Media Conference: Amend the First Amendment

| 6/7/2008 5:46:34 PM

Big, bold, and occasionally crazy-sounding ideas get thrown around at the National Conference for Media Reform. Abolish the FCC. Take down Fox News. 9/11 was an inside job. But the most out-there notion I’ve heard yet this weekend has to be this: Let’s rewrite the First Amendment.

“The First Amendment is an amendment, meaning it can be amended,” is how community activist Malkia Cyril announced her brainstorm during the well-attended panel titled “From Broadcast to Broadband: The Next Frontier of Media Reform.” Malkia had already admitted that she had forgotten until this morning that she was speaking on the panel, and she spent the first part of her address riffing on the colonial implications of the word “frontier” before dropping her First Amendment bombshell.

The crowd, which had gotten into the habit of politely applauding any remarks regarded as potentially hell-raising, delivered a notably tepid response to this suggestion, though it should be noted that a few people clapped exuberantly. But as Cyril further delineated her idea—something about the First Amendment being the “product of a slaveocracy” that needs to be redefined to include more marginalized groups—it became clear that not only did her suggestion have little to do with the panel’s topic, it had possibly just occurred to her.

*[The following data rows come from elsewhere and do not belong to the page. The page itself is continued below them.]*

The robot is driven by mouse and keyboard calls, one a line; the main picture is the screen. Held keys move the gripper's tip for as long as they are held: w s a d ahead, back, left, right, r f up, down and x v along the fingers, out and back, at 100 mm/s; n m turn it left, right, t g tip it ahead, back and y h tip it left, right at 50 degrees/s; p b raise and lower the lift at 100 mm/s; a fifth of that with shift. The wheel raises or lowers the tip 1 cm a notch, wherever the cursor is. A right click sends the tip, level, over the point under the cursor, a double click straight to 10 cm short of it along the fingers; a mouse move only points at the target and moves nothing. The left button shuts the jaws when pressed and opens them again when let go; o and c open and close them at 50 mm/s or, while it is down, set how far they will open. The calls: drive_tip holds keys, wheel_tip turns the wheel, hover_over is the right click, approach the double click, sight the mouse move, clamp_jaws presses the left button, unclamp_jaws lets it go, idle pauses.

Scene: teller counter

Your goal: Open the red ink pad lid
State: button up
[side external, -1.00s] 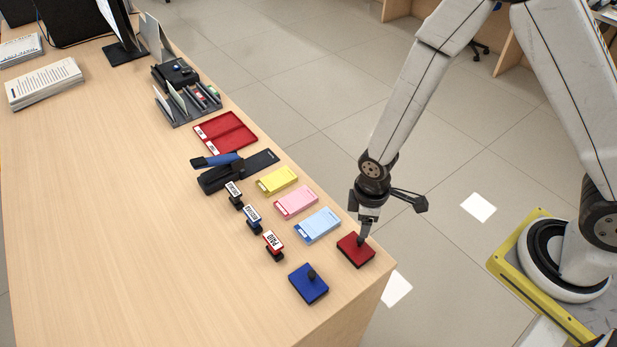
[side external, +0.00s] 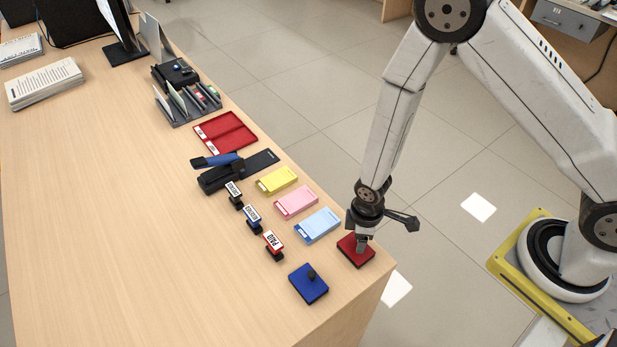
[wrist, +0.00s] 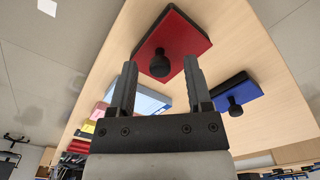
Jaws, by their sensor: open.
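The red ink pad (side external: 348,254) lies at the counter's near right corner with its red lid on. In the wrist view the red lid (wrist: 183,32) has a black round knob (wrist: 160,63) on top. My gripper (side external: 361,248) points down over the red pad. In the wrist view my gripper (wrist: 158,75) is open, with the knob showing between the fingertips and apart from both fingers. Whether the fingertips reach down beside the knob I cannot tell. In the side view my gripper hides the knob.
The blue ink pad (side external: 308,284) with a black knob sits close by at the lower left. Light blue (side external: 317,225), pink (side external: 296,202) and yellow (side external: 277,181) pads lie behind in a row. The PAID stamp (side external: 273,246) and other stamps stand left of them.

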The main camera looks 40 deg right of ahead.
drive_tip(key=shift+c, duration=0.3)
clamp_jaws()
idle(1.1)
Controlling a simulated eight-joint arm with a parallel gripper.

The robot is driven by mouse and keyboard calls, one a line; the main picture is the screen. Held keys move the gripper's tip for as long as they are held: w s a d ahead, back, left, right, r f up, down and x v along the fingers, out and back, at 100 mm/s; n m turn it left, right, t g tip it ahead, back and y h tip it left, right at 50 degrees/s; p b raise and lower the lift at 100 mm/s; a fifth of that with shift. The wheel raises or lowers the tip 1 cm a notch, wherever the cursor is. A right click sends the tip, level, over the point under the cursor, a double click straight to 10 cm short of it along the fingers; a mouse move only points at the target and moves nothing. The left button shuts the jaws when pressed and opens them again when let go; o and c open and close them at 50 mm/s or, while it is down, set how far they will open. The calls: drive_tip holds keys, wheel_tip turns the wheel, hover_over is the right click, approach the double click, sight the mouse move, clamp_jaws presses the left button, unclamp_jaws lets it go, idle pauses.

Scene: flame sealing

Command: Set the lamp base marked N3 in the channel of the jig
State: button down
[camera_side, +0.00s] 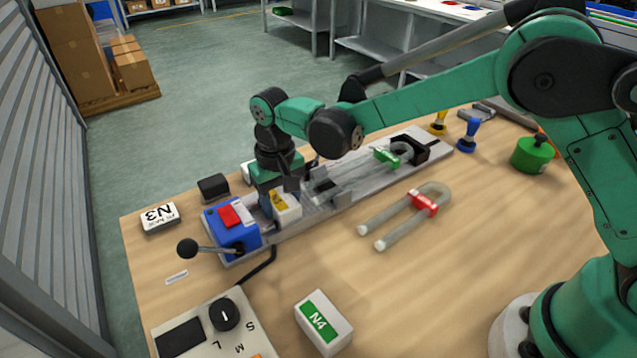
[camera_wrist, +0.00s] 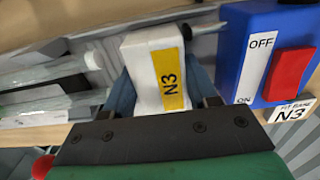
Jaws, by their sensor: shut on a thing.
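The lamp base marked N3 is a white block with a yellow label; it shows in the side view (camera_side: 288,208) and in the wrist view (camera_wrist: 147,62). My gripper (camera_side: 275,200) is shut on it, with a finger on each side in the wrist view (camera_wrist: 163,85). The base is upright over the left part of the grey jig (camera_side: 345,195), between the blue switch box and the glass tubes. My gripper hides part of the channel, and I cannot tell whether the base touches its floor.
The blue box (camera_side: 232,232) has a red switch and a black-knobbed lever (camera_side: 188,248). A glass U-tube with a green clamp (camera_side: 386,157) lies on the jig. Another with a red clamp (camera_side: 424,204) lies on the table. A base marked N4 (camera_side: 333,330) and an N3 sign (camera_side: 160,217) stand nearby.

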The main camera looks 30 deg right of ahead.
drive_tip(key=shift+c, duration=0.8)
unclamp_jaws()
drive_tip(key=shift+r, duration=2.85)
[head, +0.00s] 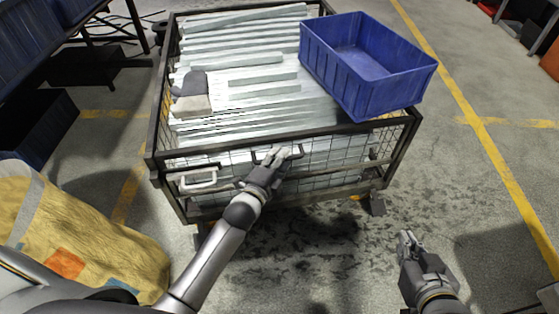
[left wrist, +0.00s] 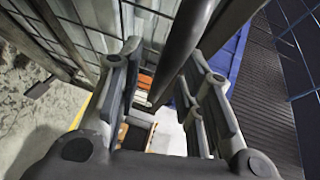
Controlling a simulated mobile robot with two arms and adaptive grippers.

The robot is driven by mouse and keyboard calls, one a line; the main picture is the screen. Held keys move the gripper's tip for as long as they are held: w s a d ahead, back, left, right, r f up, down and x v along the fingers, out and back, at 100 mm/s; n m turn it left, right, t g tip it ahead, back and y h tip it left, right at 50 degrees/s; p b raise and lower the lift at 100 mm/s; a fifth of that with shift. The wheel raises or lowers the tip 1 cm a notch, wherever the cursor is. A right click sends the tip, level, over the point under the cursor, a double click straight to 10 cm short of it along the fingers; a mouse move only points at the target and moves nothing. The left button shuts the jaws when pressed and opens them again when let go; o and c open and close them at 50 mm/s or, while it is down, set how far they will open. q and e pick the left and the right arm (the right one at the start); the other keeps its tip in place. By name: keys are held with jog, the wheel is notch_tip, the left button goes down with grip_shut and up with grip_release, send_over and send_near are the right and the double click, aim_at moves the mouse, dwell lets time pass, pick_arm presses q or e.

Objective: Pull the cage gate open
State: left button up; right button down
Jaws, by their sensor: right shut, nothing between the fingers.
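The cage gate (head: 335,153) is the wire-mesh front side of a dark-framed cage. It looks closed, in line with the cage front. A dark pull handle (head: 297,150) sits near the top of the gate, partly hidden by my left gripper (head: 272,158). A pale latch-like bracket (head: 198,179) shows at the front's left part. In the left wrist view my left gripper (left wrist: 160,95) has its fingers apart, with a dark bar (left wrist: 182,45) running between them. Contact with the bar cannot be told. My right gripper (head: 406,238) is shut and empty, low on the right, away from the cage.
The cage holds long galvanized bars (head: 245,55), grey gloves (head: 190,84) and a blue crate (head: 365,75) at its right. A yellow sack (head: 90,235) stands at lower left. Dark shelving with blue bins is at far left. The floor in front of the cage and to its right is clear.

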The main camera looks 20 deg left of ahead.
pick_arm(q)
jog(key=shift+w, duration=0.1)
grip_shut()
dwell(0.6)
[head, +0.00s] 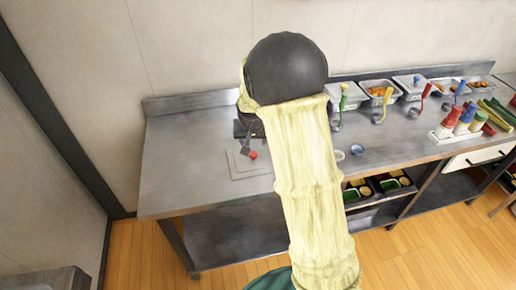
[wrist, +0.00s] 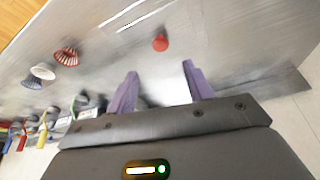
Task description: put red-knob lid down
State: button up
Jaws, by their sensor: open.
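The red knob (head: 253,155) shows in the head view just below my gripper (head: 246,142), over a pale flat square lid (head: 240,170) lying on the left part of the steel counter. In the wrist view the red knob (wrist: 160,43) is ahead of my gripper (wrist: 160,70), centred between the two purple fingers and apart from them. The fingers are spread and nothing is between them. The lid's edges are hard to tell from the shiny steel in the wrist view, and my arm hides part of it in the head view.
Steel pans (head: 379,91) with coloured ladles stand along the back right. A bottle rack (head: 450,134) is farther right. A white cup (head: 338,155) and a blue-toned cup (head: 357,150) sit right of my arm. The counter's left end (head: 185,150) is clear.

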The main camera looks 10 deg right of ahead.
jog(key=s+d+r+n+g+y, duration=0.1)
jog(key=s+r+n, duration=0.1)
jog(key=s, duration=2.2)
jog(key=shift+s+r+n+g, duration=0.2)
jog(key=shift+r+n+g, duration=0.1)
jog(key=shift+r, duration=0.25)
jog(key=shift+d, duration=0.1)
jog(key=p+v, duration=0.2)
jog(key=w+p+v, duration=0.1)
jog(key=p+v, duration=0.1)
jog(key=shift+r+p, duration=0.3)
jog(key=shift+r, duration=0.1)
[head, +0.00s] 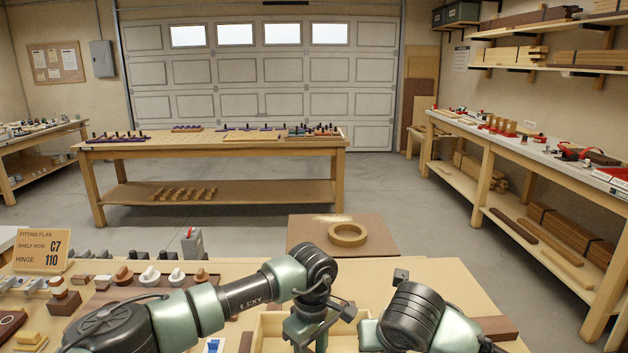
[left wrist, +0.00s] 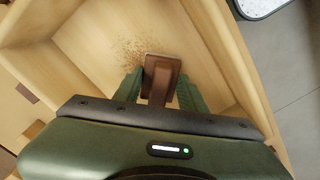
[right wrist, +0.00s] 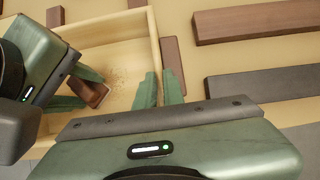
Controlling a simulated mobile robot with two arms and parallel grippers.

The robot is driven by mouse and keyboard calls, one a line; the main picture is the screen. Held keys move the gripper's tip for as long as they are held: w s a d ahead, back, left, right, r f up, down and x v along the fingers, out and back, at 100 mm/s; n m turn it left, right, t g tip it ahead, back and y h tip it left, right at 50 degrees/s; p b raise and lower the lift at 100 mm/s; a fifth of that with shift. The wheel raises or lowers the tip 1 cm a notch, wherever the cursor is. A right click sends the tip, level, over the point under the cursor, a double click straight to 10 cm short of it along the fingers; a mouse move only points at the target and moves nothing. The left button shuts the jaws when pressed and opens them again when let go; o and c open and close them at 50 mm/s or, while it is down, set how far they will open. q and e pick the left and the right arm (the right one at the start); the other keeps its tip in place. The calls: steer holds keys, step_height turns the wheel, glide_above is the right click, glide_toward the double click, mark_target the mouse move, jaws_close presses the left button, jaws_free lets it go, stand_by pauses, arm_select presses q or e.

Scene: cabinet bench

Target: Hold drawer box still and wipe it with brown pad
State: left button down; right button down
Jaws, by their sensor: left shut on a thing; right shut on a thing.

Now, I’ve seen Cyril fire up a crowd with well-prepared, impassioned speeches before, and she made some good points even in her off-the-cuff remarks. But of all the many things on the media reform movement’s agenda, taking a bottle of Wite-Out to the first item in the Bill of Rights is way, way off the radar, and I daresay it’s a pretty stupid idea. But of course—thanks to the First Amendment—she’s got a right to speak about it, even in a crowded theater.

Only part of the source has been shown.